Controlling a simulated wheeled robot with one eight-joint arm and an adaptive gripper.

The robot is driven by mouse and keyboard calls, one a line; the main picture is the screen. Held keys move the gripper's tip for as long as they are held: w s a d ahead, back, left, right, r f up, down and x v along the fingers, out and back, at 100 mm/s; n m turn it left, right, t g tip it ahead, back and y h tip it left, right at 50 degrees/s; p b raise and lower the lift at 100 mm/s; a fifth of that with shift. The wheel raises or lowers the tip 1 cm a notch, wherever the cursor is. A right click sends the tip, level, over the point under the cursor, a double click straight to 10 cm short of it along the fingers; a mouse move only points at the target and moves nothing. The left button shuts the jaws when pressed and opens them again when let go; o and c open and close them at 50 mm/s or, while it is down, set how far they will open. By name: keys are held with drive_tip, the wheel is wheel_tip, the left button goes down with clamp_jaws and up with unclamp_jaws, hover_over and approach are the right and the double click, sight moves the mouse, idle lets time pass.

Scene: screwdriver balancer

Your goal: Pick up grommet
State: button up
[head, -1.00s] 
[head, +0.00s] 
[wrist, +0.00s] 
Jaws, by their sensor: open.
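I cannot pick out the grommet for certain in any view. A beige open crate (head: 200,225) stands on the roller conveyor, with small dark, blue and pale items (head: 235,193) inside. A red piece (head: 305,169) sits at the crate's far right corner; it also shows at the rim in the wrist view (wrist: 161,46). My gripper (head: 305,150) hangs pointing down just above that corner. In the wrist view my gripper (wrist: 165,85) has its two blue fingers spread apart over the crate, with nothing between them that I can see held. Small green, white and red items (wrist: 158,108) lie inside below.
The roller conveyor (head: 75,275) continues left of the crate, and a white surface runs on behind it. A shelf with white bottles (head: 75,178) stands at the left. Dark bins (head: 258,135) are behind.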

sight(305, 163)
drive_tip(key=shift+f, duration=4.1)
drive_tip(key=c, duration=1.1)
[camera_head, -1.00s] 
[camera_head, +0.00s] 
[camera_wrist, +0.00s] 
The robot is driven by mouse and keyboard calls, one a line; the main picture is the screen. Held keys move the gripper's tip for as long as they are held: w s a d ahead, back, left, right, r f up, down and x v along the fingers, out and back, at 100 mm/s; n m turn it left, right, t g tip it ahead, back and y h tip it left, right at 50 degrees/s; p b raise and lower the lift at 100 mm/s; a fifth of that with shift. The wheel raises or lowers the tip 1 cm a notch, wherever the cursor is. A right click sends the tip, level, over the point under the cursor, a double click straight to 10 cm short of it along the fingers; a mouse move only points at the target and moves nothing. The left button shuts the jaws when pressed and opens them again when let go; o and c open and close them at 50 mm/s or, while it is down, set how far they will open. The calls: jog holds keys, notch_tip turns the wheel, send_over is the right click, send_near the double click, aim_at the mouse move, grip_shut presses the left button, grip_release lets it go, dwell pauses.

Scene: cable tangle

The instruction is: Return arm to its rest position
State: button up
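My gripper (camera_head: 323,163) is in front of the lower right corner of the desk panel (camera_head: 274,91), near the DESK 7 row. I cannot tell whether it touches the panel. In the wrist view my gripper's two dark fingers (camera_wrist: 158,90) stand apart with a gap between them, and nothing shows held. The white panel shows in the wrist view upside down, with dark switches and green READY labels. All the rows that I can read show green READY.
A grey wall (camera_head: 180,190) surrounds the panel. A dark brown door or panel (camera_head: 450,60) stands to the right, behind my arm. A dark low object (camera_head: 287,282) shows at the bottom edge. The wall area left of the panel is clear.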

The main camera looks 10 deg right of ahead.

--- EXERCISE OBJECTIVE ---
Copy out each line of the data containing the string "Scene".

--- FULL OUTPUT ---
Scene: screwdriver balancer
Scene: cable tangle

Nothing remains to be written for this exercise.